PROBLEM TO WORK ON:
Starting at the line that contains "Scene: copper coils" and stopping at the line that contains "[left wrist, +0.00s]", repeat every line exactly, the two end lines included, and nothing else.

====== DATA SECTION

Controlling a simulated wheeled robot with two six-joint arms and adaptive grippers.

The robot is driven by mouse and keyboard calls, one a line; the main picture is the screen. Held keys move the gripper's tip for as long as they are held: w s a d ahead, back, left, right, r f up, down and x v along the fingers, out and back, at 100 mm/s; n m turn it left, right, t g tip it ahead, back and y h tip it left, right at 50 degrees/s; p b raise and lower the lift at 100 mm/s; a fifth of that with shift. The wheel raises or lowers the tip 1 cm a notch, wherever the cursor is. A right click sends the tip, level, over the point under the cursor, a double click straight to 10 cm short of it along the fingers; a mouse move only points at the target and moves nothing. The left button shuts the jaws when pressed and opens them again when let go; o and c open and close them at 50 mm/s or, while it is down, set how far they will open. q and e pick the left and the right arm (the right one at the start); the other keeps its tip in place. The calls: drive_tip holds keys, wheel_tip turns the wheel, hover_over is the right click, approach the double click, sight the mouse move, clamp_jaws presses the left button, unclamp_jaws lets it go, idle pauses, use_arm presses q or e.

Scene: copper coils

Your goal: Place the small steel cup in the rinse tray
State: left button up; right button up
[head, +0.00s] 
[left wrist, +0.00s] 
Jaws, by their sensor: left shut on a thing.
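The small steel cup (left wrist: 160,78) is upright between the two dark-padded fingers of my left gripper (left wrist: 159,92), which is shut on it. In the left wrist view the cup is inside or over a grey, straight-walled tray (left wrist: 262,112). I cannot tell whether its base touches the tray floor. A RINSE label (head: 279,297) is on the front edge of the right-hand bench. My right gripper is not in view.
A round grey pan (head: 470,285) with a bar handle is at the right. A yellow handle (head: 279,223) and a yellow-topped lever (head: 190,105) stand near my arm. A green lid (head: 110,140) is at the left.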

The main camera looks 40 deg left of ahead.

============

COMPLETED TASK:
Scene: copper coils

Your goal: Place the small steel cup in the rinse tray
State: left button up; right button up
[head, +0.00s] 
[left wrist, +0.00s] 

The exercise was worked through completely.